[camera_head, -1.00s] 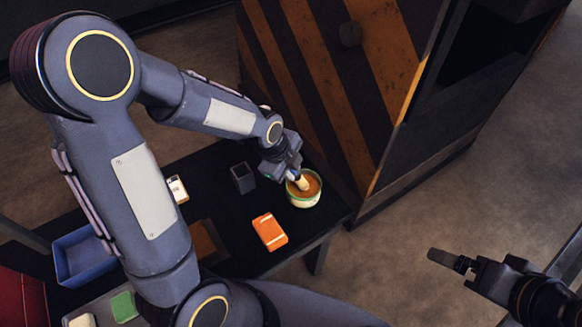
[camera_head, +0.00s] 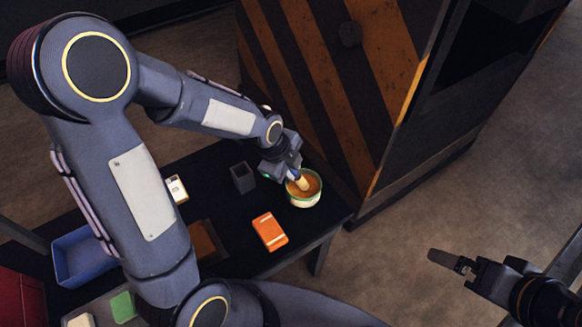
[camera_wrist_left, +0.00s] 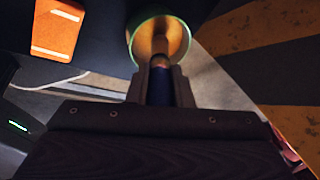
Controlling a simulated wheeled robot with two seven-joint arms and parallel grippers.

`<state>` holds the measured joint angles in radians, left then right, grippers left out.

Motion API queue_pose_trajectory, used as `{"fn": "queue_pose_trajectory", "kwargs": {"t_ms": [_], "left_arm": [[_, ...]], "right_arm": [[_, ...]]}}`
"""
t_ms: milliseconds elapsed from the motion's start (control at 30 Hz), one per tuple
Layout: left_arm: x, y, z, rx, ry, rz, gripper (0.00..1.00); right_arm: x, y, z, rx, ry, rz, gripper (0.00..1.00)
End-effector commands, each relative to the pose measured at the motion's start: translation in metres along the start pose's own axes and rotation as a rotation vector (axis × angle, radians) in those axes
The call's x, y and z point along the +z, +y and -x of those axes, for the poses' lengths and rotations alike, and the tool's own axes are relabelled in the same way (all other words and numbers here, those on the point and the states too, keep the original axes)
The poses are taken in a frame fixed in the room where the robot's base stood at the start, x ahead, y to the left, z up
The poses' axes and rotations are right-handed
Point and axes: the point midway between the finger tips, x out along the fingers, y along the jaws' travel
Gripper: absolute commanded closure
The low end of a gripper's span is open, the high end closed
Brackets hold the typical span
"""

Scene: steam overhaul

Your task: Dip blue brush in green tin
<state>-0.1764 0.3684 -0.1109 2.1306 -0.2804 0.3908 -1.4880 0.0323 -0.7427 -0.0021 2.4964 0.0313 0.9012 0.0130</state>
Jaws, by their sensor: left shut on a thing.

________________________________________

What needs to be done: List all lines holding the string "those".

In response:
End-effector commands, each relative to the pose measured at the motion's start: translation in metres along the start pose's own axes and rotation as a rotation vector (axis × angle, radians) in those axes
The call's x, y and z point along the +z, +y and -x of those axes, for the poses' lengths and rotations alike, and the tool's own axes are relabelled in the same way (all other words and numbers here, those on the point and the states too, keep the original axes)

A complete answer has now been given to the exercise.